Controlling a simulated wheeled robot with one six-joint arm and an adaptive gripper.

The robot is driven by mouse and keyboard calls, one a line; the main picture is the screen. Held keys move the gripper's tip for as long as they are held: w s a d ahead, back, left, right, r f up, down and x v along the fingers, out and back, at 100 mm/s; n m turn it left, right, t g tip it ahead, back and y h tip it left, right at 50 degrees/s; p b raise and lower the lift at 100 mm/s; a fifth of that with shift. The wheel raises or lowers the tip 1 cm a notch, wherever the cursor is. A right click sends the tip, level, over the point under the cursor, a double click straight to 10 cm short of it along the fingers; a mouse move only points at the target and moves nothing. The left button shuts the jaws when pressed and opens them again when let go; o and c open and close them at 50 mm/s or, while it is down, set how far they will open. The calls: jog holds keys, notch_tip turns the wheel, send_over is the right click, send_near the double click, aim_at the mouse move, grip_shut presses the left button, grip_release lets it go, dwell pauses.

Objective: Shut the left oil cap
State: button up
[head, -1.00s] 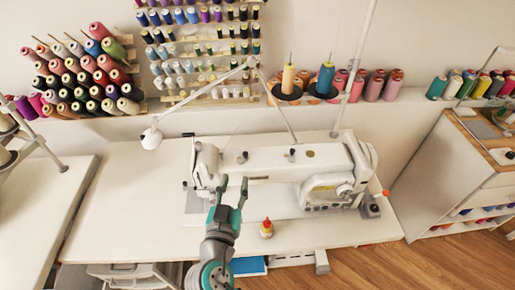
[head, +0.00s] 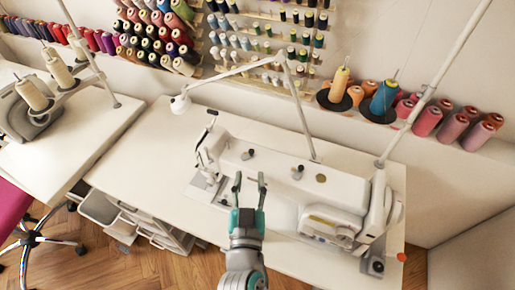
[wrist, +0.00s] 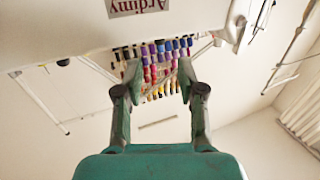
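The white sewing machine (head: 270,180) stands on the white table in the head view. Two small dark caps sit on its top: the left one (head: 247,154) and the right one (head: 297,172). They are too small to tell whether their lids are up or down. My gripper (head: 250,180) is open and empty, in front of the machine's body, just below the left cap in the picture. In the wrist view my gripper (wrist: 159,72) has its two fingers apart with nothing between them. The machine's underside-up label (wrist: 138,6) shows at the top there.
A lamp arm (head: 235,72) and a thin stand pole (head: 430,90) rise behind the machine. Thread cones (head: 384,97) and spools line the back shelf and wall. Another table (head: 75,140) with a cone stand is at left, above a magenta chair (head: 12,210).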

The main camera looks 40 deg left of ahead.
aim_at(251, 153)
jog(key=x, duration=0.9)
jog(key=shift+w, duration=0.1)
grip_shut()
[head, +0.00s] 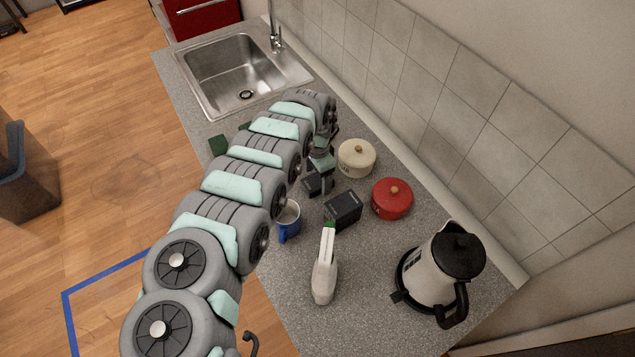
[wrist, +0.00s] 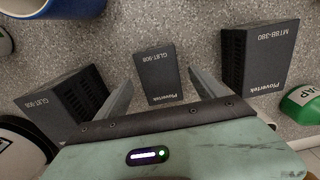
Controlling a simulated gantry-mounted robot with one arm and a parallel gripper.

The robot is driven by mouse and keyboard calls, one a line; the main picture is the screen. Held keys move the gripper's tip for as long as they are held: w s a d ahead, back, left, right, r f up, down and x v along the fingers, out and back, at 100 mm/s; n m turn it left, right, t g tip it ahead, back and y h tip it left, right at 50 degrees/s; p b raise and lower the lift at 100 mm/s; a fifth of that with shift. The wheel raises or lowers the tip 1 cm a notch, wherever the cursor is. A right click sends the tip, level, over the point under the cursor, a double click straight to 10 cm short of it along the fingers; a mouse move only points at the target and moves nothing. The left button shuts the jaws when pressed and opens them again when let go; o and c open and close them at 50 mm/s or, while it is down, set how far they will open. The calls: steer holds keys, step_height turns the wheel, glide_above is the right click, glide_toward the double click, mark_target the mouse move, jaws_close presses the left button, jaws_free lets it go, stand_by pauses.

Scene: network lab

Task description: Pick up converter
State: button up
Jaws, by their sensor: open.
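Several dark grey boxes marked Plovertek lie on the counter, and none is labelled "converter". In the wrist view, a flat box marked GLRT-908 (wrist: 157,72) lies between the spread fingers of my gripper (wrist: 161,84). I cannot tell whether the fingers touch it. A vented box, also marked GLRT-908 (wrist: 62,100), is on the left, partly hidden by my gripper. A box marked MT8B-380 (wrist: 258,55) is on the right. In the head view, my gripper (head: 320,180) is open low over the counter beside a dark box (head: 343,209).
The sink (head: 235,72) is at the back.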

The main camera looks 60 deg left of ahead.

* _EXERCISE INSTRUCTIONS_:
Locate all lines that include the word "Controlling" and copy them out.

* _WRITTEN ANSWER_:
Controlling a simulated wheeled robot with one six-joint arm and an adaptive gripper.
Controlling a simulated gantry-mounted robot with one arm and a parallel gripper.

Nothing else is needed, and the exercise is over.